§ **Task directions**: Restate verbatim the lines between the one holding "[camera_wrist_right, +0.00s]" and the one holding "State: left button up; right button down", both included, and no others.

§ **Provided material**:
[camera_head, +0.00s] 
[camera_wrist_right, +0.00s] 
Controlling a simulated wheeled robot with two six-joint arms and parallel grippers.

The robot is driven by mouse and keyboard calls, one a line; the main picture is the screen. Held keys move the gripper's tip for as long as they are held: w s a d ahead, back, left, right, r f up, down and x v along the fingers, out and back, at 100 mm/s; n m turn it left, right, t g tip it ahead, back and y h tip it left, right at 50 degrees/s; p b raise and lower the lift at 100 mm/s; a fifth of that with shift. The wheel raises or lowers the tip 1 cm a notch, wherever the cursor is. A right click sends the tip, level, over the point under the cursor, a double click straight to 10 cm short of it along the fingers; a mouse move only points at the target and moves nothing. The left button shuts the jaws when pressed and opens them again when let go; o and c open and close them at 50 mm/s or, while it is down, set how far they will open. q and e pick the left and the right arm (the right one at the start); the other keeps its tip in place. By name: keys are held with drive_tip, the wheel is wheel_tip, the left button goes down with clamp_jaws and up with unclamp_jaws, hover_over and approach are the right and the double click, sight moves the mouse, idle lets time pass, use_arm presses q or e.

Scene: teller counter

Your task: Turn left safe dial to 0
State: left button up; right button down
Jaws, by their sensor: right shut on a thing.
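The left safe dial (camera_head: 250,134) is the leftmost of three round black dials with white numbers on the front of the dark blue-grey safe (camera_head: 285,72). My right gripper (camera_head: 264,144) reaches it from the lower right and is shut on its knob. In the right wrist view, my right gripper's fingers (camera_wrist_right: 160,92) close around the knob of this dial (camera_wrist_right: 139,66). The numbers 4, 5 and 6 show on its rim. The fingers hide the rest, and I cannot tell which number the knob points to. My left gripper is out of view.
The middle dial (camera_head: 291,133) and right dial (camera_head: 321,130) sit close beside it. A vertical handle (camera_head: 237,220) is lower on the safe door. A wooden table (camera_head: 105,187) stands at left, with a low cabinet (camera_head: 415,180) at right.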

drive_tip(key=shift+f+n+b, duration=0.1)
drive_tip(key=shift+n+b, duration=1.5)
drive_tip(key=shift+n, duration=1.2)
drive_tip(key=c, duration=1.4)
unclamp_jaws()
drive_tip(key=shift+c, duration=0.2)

§ **Output of the exercise**:
[camera_wrist_right, +0.00s] 
Controlling a simulated wheeled robot with two six-joint arms and parallel grippers.

The robot is driven by mouse and keyboard calls, one a line; the main picture is the screen. Held keys move the gripper's tip for as long as they are held: w s a d ahead, back, left, right, r f up, down and x v along the fingers, out and back, at 100 mm/s; n m turn it left, right, t g tip it ahead, back and y h tip it left, right at 50 degrees/s; p b raise and lower the lift at 100 mm/s; a fifth of that with shift. The wheel raises or lowers the tip 1 cm a notch, wherever the cursor is. A right click sends the tip, level, over the point under the cursor, a double click straight to 10 cm short of it along the fingers; a mouse move only points at the target and moves nothing. The left button shuts the jaws when pressed and opens them again when let go; o and c open and close them at 50 mm/s or, while it is down, set how far they will open. q and e pick the left and the right arm (the right one at the start); the other keeps its tip in place. By name: keys are held with drive_tip, the wheel is wheel_tip, the left button goes down with clamp_jaws and up with unclamp_jaws, hover_over and approach are the right and the double click, sight moves the mouse, idle lets time pass, use_arm presses q or e.

Scene: teller counter

Your task: Turn left safe dial to 0
State: left button up; right button down

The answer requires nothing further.